Through the course of a day, I tend to get a lot of stimuli. A friend asks me something, I receive an email, I stumble upon something interesting on the internet, suddenly I get inspired and an idea starts developing in my mind, and so on.
For the wannabe-productive-person that I am, this is very annoying, because it takes my attention away from the thing I should be doing. The solution GTD suggests is throwing all these stimuli in a collection bucket, to which you get back later for processing (how do I help my friend out with this? Should I act on this email? Is this paper I found really relevant to me? Is this idea any good, and should I develop it further?) . I am very fond of this concept, and would very much like to have it in Eva.
However, currently, it does not really fit, since we only have the concept of tasks, and these are not tasks, but things that might become a task. So, what are they?

I say 'documents'.

Documents?

A document is like a file on your computer. It can be a blog post, a paper, a web page, a note you wrote, an email, a movie, an image, a documentary, ...
You can think of a document as an indivisible unit of information. Here, indivisible means that it cannot be split without taking away information. A book that covers multiple topics could be split in a series of chapters that each cover their own topic, but you take away their context. So, the book is the document, not the chapter. This does, of course, not prevent you from making a part of a a book its own document, provided you are not interested in the other parts.

Why documents are awesome

Documents are actionable

Some examples:

  • A paper
    • Read it.
  • An email
    • Perform the task that it calls for.
    • Reply to it.
  • A note
    • Describing a task
      • Do it.
    • Describing an idea
      • Develop the idea.
      • Split it into actionable parts.

In the case a document is not actionable, it does not belong in your task list. You could still archive it, though.

Documents can be archived

When you decide not to action an idea, you can still choose to archive it. In case you have a new idea that relates to an old one you had, you'd still have your old notes. When you want to try something new and remember that paper you once stumbled upon but didn't read properly, you will still have it. Eva can keep everything safe for you. When you add a tagging system to your archive (which can be 100% the same tagging system as you use for your tasks, so no extra complexity there) it gets easy to use as well!

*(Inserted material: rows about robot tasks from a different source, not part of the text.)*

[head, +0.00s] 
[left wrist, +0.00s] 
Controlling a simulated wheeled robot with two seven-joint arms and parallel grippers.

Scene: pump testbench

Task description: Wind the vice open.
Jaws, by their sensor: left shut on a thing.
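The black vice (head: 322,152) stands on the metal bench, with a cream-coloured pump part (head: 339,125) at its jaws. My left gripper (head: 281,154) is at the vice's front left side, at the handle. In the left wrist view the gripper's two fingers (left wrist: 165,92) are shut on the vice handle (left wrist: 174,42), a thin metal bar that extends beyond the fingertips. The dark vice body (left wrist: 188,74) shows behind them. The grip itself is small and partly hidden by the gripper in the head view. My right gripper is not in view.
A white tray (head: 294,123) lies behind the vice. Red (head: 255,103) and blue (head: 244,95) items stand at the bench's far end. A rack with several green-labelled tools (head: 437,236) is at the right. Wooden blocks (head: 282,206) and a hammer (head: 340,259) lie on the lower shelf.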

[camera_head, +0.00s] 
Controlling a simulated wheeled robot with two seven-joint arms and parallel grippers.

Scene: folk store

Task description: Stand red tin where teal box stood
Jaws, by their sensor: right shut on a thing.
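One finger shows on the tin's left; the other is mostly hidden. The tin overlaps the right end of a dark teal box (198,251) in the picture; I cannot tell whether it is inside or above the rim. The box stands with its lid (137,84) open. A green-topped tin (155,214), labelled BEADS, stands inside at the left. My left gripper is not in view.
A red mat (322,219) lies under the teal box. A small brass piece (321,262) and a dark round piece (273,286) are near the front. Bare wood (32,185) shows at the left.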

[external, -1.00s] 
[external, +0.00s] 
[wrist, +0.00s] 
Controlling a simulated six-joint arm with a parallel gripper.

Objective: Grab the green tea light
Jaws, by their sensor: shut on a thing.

Documents are tasks that you did not commit to

I loved @Procrat's determination in the statement 'if you do not have a deadline, you do not intend on finishing that task, so it is clutter on your task list'. I totally agree, however, there are tasks that I maybe would like to do. I sometimes have ideas that I really like, but I don't feel I have time for it, or there are more pressing issues in my life. I would still like to keep this idea, of course. So, it is a document!

Documents can be reviewed

As time goes by, someone who has tons of stupid ideas like I do will drown in a 'maybe' list filled with tons of crap ideas. Or, a more useful person who has many good ideas, but alas not enough time, might not get back to his million dollar idea. The solution to this is incorporating documents in regular reviews, for example using spaced repetition (In that case, you would get reminded of the idea periodically until you decide you are not going to do it, and you archive the idea). To me this sounds like a good solution to the 800-tabs-to-read problem.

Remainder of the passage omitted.